DESIRE OF THE EVERLASTING HILLS

Heart of Jesus, desire of the everlasting hills, have mercy on us

Those of you who prayed the Litany to the Sacred Heart of Jesus will have saluted the Heart of Jesus, as "desire of the everlasting hills", which is also the title of the short film I wrote about earlier this week which chronicles Augustinian conversions of three souls from "the gay lifestyle" to being chaste Catholics. Paul, Dan and Rilene were formerly sexually active homosexuals and are now leaders in the Courage apostolate, a movement founded by and for same-sex attracted Catholics.

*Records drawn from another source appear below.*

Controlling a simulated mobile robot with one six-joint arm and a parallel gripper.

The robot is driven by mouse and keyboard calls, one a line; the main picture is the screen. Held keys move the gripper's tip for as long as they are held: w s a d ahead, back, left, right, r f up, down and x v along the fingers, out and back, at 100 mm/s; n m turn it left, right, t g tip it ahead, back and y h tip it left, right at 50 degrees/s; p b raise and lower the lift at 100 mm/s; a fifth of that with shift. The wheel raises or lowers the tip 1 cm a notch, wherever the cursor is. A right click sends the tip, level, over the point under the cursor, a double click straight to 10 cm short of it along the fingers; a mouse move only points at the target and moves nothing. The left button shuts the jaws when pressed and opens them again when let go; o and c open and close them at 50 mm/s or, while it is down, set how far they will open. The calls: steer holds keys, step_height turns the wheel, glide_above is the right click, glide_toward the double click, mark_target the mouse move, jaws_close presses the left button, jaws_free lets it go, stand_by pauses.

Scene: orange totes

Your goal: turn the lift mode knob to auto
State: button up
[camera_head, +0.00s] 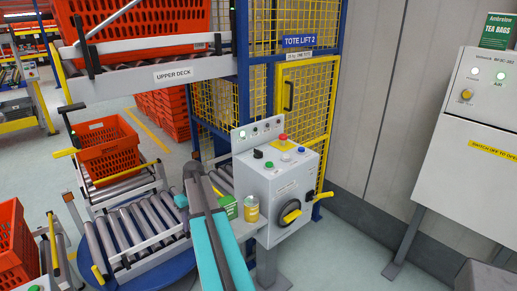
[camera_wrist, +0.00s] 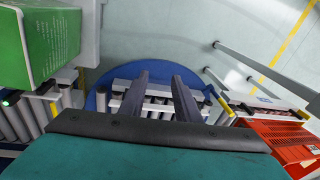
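The grey control box (camera_head: 262,190) stands right of centre in the head view, below the TOTE LIFT 2 sign. Its sloped top carries a black knob (camera_head: 258,153), a red mushroom button (camera_head: 282,141) and several coloured buttons. The black knob may be the lift mode knob; its label and setting are too small to read. A large yellow and black rotary handle (camera_head: 290,214) is on the front face. My gripper (camera_head: 193,172) is left of the box, apart from it. In the wrist view my gripper (camera_wrist: 158,85) has spread, empty fingers; the knob is not seen there.
A green box (camera_head: 227,205) and a yellow can (camera_head: 251,208) stand on a ledge left of the control box. The green box (camera_wrist: 40,40) fills the wrist view's upper left. Roller conveyors (camera_head: 130,232) lie below. A second grey panel (camera_head: 475,110) stands right.

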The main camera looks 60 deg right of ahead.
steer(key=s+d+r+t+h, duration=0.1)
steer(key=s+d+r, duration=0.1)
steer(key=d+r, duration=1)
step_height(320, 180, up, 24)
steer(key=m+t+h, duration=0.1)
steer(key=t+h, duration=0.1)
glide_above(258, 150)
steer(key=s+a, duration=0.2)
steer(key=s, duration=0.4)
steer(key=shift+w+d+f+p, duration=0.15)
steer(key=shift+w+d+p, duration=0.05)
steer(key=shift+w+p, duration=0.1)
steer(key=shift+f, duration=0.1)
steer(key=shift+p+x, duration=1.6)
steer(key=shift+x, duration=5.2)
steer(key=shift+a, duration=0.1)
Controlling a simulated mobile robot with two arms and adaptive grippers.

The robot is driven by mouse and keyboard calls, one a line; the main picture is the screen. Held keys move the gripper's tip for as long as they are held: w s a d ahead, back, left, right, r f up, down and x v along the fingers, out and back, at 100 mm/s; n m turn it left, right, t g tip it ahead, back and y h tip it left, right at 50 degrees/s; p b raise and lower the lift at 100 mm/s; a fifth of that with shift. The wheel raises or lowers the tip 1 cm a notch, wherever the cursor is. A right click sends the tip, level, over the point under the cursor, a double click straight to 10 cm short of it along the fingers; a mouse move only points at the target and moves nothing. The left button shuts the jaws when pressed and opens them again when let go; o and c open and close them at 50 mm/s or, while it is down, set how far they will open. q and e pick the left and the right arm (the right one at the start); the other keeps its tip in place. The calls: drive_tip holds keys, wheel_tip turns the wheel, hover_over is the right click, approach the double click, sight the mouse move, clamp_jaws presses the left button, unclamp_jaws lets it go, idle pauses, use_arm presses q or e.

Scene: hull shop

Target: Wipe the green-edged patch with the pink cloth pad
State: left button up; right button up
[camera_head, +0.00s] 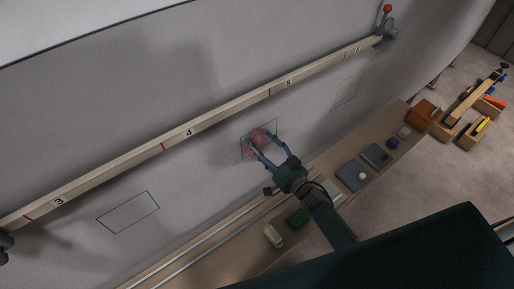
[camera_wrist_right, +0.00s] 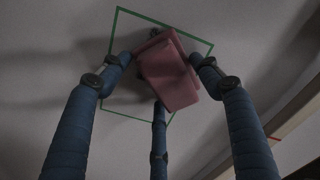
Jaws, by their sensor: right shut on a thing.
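The green-edged patch (camera_head: 272,129) is a thin outlined rectangle on the grey hull wall, below the numbered batten. My right gripper (camera_head: 262,144) is in front of it, its blue fingers shut on the pink cloth pad (camera_head: 257,136). In the right wrist view the pad (camera_wrist_right: 168,70) sits between the fingers, tilted, over the middle and right of the patch (camera_wrist_right: 126,38). Dark marks show on the patch beside the pad's upper edge. I cannot tell whether the pad touches the wall. My left gripper is not in view.
A wooden batten (camera_head: 215,134) with numbers crosses the wall above the patch. Below runs a shelf with a green block (camera_head: 298,217), a pale block (camera_head: 273,236), grey plates (camera_head: 354,174) and an orange-brown box (camera_head: 422,115).

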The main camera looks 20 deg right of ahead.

For a few years I have wanted to blog about the film, Desire of the Everlasting Hills, and it may appear that I posted about it this week because the film's title is taken from the Litany to the Sacred Heart and my theme this month is devotion to the Sacred Heart.

But I posted about the film on Wednesday, and at the time I thought that it was a departure from my theme, yet when I prayed the Litany to the Sacred Heart yesterday (something I did for the first time) I discovered that we hail Our Lord's Heart as "desire of the everlasting hills". I got a tiny shock. You see, earlier this week I got it into my head to pray for a dead man who may be in Purgatory because I was presented in my mind's eye with an image of the man in unrelenting flames. So, I prayed reluctantly because I knew him when I grew up in Ireland and I, nor anyone else, have ever had good things to say of him.

He was a self-hating Irishman who hated other Irish people, and so reviled was he that I doubt many have prayed for him. He was one of the old cast of characters who were incubated in the Cork City and I was way too fascinated by him and his family, he was the sort of fellow I was always discovering had unexpected ties to people I rubbed shoulders with everyday. Actually in Ireland, one is always, always finding one has unexpected connections to seemingly random people, but in his case people denied knowing him, until they were found out.  He could put the Mac into Machiavellian, and he held me in snarly contempt til such time as I got my university degree, after which he started to make overtures towards me and thankfully I realized he was schmoozing for some money and I gave him a wide berth. In Ireland, we have an expression for someone who wants cash they have not earned, we say, "That's a bit Irish", and this man who loathed his own people was perhaps more than "a bit Irish".

He wasn't hard-up, and had a job. But there was another young person who did not quite have the same blessed escape from him that I had, and so I decided to use my time to post about Desire of the Everlasting Hills as a good work to be done in the dead Irishman's name.